*DATASET RECORDS:*
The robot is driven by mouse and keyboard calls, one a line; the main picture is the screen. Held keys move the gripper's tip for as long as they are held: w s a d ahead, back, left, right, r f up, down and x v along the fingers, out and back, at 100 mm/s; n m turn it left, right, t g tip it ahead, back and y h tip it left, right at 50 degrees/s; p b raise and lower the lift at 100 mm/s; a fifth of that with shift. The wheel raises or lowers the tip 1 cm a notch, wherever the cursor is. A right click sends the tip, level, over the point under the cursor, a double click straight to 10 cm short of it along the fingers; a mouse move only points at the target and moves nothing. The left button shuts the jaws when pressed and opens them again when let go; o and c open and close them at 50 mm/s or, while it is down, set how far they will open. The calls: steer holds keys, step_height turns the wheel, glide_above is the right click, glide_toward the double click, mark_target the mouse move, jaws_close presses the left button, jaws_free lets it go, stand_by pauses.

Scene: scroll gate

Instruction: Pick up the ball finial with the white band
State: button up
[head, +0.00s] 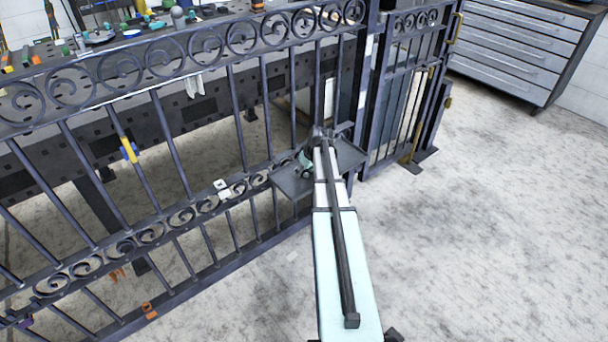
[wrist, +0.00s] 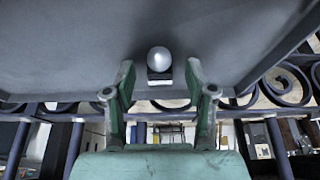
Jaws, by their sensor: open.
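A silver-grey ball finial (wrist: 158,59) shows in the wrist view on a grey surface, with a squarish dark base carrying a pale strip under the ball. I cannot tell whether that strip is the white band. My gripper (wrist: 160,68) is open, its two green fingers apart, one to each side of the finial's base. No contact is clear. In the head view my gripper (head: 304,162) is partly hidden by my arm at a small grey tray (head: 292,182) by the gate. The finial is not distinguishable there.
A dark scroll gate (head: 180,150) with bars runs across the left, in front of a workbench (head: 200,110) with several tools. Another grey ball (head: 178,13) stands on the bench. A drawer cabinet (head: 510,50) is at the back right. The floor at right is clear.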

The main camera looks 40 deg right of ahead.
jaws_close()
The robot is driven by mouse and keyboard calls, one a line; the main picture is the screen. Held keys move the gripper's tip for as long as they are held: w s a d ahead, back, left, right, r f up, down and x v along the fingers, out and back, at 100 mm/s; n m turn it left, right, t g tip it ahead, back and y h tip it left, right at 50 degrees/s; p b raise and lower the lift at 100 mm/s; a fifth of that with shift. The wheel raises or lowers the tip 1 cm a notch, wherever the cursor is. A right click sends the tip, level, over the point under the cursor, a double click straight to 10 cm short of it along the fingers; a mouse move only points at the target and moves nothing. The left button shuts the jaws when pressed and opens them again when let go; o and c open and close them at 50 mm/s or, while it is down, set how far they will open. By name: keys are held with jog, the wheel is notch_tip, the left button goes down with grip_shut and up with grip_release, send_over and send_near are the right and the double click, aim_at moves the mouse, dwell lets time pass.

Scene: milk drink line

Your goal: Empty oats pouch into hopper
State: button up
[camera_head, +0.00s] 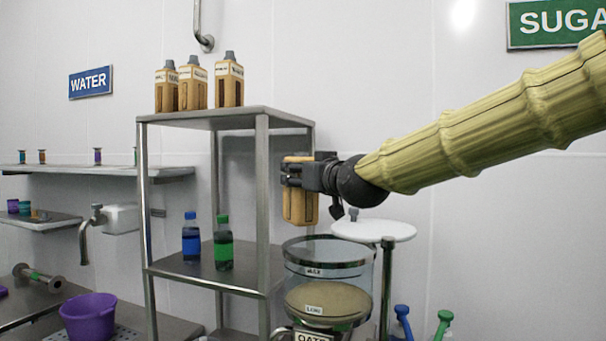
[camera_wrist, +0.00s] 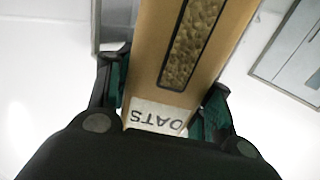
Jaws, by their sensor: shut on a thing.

*TASK TO COMPLETE:* Each record must be quoted in full and exactly. Do not include the pictures.

*THE OUTPUT:*
The robot is driven by mouse and keyboard calls, one a line; the main picture is the screen. Held keys move the gripper's tip for as long as they are held: w s a d ahead, back, left, right, r f up, down and x v along the fingers, out and back, at 100 mm/s; n m turn it left, right, t g tip it ahead, back and y h tip it left, right at 50 degrees/s; p b raise and lower the lift at 100 mm/s; a fifth of that with shift. The wheel raises or lowers the tip 1 cm a notch, wherever the cursor is. A right click sends the tip, level, over the point under the cursor, a double click straight to 10 cm short of it along the fingers; a mouse move only points at the target and moves nothing. The left button shuts the jaws when pressed and opens them again when let go; o and c open and close them at 50 mm/s or, while it is down, set how far they will open. The calls: steer holds keys, step_height turns the wheel, glide_above is the right click, glide_toward the double click, mark_target the mouse move, jaws_close presses the left button, jaws_free lets it go, stand_by pauses.

Scene: scroll gate

Instruction: Pick up the ball finial with the white band
State: button up
[head, +0.00s] 
[wrist, +0.00s] 
Jaws, by their sensor: open.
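A silver-grey ball finial (wrist: 158,59) shows in the wrist view on a grey surface, with a squarish dark base carrying a pale strip under the ball. I cannot tell whether that strip is the white band. My gripper (wrist: 160,68) is open, its two green fingers apart, one to each side of the finial's base. No contact is clear. In the head view my gripper (head: 304,162) is partly hidden by my arm at a small grey tray (head: 292,182) by the gate. The finial is not distinguishable there.
A dark scroll gate (head: 180,150) with bars runs across the left, in front of a workbench (head: 200,110) with several tools. Another grey ball (head: 178,13) stands on the bench. A drawer cabinet (head: 510,50) is at the back right. The floor at right is clear.

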The main camera looks 40 deg right of ahead.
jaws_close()
The robot is driven by mouse and keyboard calls, one a line; the main picture is the screen. Held keys move the gripper's tip for as long as they are held: w s a d ahead, back, left, right, r f up, down and x v along the fingers, out and back, at 100 mm/s; n m turn it left, right, t g tip it ahead, back and y h tip it left, right at 50 degrees/s; p b raise and lower the lift at 100 mm/s; a fifth of that with shift. The wheel raises or lowers the tip 1 cm a notch, wherever the cursor is. A right click sends the tip, level, over the point under the cursor, a double click straight to 10 cm short of it along the fingers; a mouse move only points at the target and moves nothing. The left button shuts the jaws when pressed and opens them again when let go; o and c open and close them at 50 mm/s or, while it is down, set how far they will open. By name: keys are held with jog, the wheel is notch_tip, the left button goes down with grip_shut and up with grip_release, send_over and send_near are the right and the double click, aim_at moves the mouse, dwell lets time pass.

Scene: milk drink line

Your goal: Empty oats pouch into hopper
State: button up
[camera_head, +0.00s] 
[camera_wrist, +0.00s] 
Jaws, by their sensor: shut on a thing.

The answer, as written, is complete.